◆ EXERCISE BRIEF
Return only the stretch of the material below that begins with the line containing "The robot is" and ends with the line containing "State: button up", exactly; both of those lines belong to it.

— BEGIN —

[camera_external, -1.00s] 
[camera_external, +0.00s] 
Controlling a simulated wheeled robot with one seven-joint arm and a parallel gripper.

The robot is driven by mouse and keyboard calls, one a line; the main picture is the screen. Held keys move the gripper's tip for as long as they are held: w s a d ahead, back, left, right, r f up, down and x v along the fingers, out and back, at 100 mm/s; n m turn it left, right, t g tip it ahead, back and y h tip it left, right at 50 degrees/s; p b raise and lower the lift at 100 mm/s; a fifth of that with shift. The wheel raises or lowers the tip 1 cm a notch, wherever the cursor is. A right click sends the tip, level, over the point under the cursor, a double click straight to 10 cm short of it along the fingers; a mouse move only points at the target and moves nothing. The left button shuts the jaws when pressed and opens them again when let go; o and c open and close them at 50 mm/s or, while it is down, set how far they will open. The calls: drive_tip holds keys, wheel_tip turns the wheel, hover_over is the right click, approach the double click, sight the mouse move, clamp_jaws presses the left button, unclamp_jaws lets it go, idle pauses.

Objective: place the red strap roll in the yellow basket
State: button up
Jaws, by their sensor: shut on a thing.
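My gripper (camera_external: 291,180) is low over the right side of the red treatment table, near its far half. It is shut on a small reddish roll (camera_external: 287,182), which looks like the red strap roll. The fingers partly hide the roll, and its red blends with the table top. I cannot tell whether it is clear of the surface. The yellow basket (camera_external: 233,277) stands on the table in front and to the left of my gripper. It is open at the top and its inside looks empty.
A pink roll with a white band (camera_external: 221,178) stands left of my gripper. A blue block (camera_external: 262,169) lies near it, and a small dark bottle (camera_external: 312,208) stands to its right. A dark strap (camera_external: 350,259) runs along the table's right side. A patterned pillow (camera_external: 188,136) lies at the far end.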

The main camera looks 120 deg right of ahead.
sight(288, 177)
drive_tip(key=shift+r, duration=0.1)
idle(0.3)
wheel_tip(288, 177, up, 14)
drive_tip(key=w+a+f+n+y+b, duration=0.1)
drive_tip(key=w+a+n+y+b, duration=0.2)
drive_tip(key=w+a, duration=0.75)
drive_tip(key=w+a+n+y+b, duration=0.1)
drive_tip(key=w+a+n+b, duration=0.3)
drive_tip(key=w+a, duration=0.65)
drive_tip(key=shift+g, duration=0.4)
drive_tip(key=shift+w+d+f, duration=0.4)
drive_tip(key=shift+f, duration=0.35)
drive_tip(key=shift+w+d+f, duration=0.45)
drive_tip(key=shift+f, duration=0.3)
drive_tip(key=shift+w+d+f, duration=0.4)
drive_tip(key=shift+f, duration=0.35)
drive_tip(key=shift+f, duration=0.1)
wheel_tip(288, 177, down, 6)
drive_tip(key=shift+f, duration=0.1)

— END —

◆ RESULT BELOW
The robot is driven by mouse and keyboard calls, one a line; the main picture is the screen. Held keys move the gripper's tip for as long as they are held: w s a d ahead, back, left, right, r f up, down and x v along the fingers, out and back, at 100 mm/s; n m turn it left, right, t g tip it ahead, back and y h tip it left, right at 50 degrees/s; p b raise and lower the lift at 100 mm/s; a fifth of that with shift. The wheel raises or lowers the tip 1 cm a notch, wherever the cursor is. A right click sends the tip, level, over the point under the cursor, a double click straight to 10 cm short of it along the fingers; a mouse move only points at the target and moves nothing. The left button shuts the jaws when pressed and opens them again when let go; o and c open and close them at 50 mm/s or, while it is down, set how far they will open. The calls: drive_tip holds keys, wheel_tip turns the wheel, hover_over is the right click, approach the double click, sight the mouse move, clamp_jaws presses the left button, unclamp_jaws lets it go, idle pauses.

Objective: place the red strap roll in the yellow basket
State: button up

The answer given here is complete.